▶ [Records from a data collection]
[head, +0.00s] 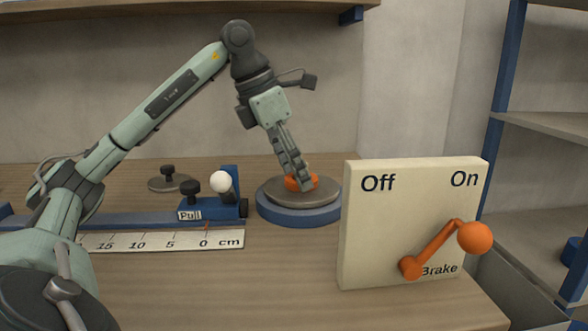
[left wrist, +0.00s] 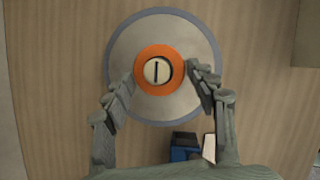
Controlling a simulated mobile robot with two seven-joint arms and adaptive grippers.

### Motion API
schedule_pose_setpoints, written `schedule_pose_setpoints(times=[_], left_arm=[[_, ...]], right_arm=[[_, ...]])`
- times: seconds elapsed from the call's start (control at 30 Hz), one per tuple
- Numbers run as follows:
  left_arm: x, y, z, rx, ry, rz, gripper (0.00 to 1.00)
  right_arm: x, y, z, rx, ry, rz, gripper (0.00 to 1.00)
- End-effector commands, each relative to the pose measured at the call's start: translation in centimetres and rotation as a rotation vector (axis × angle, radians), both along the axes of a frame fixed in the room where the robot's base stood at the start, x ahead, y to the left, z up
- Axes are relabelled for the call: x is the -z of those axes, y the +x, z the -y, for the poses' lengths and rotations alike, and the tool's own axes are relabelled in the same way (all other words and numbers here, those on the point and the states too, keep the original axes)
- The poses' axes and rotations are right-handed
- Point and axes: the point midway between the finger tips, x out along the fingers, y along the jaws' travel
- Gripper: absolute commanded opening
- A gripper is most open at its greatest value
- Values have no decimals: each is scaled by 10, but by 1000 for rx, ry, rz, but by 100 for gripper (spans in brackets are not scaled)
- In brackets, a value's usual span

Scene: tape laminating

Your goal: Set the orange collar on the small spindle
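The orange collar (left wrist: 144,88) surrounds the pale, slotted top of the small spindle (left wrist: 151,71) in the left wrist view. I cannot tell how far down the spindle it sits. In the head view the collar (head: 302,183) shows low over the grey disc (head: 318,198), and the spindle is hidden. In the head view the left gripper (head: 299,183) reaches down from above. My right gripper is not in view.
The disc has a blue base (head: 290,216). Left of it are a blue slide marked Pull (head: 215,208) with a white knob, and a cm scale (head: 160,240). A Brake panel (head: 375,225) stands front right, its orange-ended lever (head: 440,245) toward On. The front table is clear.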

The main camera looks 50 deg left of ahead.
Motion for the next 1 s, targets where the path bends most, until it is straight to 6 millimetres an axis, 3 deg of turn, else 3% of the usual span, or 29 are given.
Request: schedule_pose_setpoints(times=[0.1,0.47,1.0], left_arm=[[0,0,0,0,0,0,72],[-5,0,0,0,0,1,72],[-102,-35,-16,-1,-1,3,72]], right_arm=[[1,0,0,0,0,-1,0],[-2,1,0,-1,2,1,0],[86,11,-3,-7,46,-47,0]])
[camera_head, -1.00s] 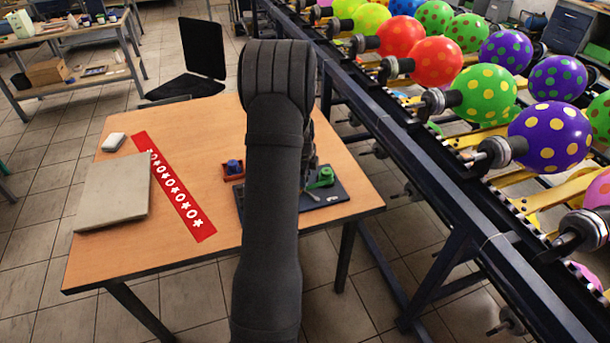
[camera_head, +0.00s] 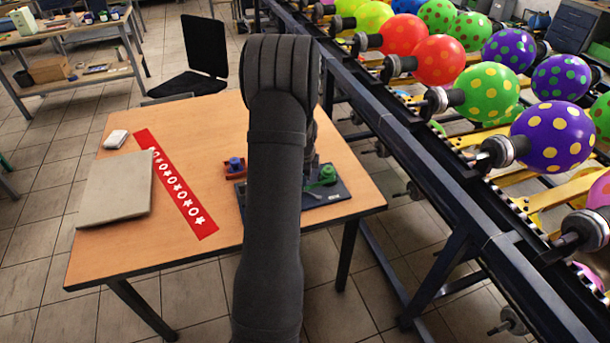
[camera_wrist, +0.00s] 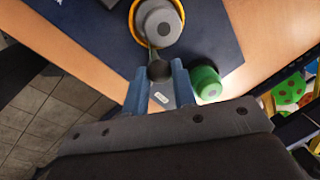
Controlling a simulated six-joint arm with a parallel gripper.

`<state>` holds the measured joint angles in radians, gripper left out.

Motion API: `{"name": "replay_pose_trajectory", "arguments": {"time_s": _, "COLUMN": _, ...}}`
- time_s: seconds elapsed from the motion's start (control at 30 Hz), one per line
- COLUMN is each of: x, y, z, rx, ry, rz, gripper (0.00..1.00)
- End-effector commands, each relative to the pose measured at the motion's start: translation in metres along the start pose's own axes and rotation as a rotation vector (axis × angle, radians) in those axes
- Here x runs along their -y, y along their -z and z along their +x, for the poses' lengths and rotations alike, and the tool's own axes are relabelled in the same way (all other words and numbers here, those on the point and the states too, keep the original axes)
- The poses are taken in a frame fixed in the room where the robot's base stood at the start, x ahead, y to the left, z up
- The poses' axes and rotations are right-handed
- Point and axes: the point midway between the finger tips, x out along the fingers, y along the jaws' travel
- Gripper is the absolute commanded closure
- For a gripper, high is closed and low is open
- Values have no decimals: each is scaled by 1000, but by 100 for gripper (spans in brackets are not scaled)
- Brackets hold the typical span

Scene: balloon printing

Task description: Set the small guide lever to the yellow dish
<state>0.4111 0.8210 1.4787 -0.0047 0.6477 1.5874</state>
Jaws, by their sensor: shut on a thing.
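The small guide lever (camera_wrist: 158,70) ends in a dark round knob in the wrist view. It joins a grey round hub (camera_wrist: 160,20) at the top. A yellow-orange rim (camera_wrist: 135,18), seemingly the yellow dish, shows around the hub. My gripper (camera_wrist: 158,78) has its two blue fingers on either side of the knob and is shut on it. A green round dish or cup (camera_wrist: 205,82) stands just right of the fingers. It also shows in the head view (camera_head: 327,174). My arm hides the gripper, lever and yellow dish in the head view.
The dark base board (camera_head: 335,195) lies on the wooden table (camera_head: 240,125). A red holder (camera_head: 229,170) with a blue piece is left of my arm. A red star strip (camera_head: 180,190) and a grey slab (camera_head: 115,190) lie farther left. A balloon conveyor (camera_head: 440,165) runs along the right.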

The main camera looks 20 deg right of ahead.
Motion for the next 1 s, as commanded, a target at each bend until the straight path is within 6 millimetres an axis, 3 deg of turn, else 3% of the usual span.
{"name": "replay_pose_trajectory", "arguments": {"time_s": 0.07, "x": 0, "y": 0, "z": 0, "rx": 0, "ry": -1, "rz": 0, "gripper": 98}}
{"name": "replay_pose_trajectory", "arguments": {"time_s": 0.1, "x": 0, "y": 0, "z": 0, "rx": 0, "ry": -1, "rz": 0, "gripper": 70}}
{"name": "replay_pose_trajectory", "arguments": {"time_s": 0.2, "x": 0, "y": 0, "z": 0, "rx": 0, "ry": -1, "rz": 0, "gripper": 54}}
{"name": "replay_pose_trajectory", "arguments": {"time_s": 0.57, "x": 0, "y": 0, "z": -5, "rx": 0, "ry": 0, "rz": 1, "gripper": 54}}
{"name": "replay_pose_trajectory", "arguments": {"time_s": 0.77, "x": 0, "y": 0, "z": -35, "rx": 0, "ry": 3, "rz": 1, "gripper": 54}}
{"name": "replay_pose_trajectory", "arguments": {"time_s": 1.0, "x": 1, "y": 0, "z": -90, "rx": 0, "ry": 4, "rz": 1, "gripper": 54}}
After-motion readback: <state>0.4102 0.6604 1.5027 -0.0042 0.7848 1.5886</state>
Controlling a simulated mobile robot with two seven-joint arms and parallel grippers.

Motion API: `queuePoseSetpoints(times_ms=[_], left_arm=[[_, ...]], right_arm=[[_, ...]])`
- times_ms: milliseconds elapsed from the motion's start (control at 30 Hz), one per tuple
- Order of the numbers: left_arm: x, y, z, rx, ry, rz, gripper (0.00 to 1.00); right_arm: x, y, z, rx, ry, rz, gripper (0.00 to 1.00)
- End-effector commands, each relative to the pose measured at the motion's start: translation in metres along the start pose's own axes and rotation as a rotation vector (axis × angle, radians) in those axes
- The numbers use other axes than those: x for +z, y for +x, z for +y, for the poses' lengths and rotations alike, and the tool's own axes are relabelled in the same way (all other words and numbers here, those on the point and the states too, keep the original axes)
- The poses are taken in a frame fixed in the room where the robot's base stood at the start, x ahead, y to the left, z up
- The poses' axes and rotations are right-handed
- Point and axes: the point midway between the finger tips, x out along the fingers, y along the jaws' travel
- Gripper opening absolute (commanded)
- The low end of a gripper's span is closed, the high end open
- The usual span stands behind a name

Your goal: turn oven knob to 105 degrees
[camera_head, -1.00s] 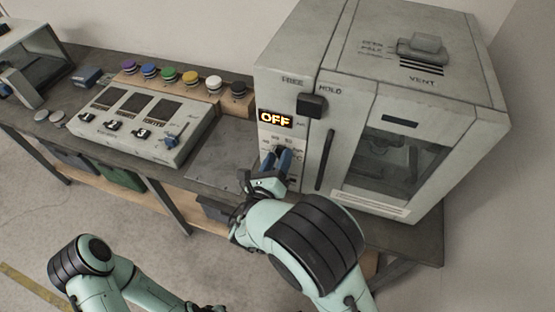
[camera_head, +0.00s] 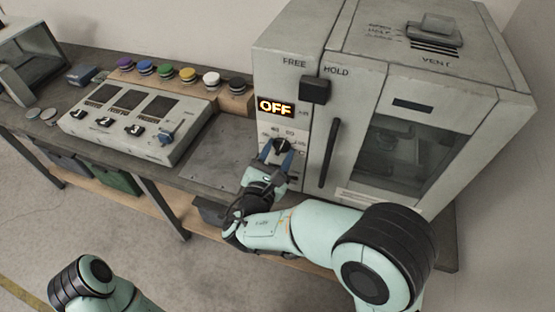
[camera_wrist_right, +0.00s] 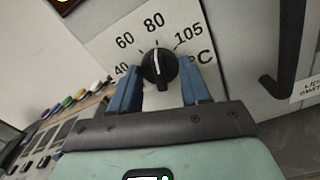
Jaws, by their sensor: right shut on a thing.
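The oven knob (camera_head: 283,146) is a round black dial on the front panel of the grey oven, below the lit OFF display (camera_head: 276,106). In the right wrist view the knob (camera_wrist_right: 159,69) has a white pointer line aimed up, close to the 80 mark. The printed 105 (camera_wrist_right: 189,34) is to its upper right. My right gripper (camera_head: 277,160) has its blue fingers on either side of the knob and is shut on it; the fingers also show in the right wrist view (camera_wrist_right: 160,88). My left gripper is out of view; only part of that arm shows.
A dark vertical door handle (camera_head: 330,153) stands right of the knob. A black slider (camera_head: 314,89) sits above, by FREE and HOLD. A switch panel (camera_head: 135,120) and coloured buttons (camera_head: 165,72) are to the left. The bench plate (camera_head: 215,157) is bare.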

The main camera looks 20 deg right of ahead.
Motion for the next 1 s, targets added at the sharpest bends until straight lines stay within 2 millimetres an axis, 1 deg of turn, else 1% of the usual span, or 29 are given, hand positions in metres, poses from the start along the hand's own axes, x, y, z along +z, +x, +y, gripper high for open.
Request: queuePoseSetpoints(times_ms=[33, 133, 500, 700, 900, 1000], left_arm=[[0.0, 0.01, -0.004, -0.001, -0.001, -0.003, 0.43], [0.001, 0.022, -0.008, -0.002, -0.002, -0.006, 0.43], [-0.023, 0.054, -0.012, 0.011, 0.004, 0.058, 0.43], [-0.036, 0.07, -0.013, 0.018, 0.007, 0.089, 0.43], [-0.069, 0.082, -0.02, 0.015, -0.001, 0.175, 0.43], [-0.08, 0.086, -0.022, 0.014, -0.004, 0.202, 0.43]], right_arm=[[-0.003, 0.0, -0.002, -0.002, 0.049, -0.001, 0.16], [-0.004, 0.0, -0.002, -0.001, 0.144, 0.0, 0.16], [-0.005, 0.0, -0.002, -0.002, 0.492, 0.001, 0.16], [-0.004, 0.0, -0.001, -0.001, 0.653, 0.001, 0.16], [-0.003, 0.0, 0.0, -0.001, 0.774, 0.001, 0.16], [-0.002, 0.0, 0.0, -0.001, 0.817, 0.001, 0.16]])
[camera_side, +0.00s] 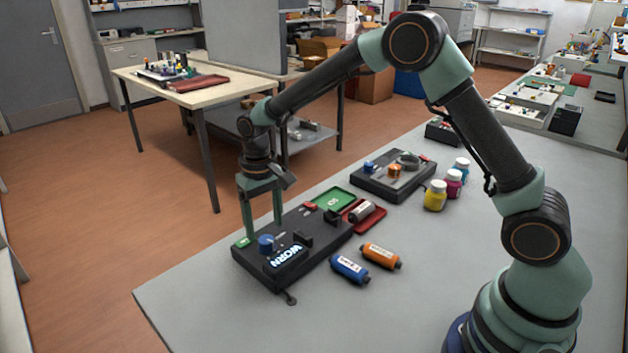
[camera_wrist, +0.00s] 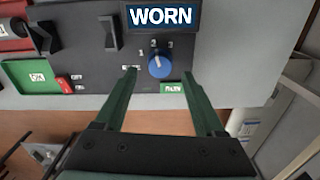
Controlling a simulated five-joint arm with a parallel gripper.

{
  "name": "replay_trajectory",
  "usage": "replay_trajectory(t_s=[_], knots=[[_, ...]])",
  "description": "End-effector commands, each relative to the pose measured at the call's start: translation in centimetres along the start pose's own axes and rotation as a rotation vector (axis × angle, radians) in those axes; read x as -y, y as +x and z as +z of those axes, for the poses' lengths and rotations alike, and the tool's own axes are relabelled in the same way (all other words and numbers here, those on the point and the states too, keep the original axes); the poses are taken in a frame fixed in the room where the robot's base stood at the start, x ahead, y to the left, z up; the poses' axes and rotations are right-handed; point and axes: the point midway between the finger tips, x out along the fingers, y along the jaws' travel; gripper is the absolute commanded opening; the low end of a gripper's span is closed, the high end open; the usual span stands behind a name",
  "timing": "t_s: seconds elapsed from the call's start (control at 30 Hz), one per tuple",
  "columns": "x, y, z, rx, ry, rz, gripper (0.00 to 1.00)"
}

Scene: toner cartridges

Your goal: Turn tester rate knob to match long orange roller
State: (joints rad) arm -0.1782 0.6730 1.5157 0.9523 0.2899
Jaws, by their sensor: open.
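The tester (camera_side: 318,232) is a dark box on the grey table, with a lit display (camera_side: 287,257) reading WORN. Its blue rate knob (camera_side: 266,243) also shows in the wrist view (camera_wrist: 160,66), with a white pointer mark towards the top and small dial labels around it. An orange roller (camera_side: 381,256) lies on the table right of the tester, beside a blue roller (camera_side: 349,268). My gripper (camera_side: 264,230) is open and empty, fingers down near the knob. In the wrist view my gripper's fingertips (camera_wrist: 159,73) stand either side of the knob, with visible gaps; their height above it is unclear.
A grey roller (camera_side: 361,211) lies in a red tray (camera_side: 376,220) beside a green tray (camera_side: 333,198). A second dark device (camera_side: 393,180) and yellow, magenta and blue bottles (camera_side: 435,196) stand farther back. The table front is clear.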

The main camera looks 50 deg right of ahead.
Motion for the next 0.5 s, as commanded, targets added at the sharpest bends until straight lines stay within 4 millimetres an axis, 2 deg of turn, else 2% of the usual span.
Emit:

▶ [REQUIRED TASK]
Each line above that includes "bends" counts once; state the total and nothing more.

▶ [RESULT FOR THIS TASK]
3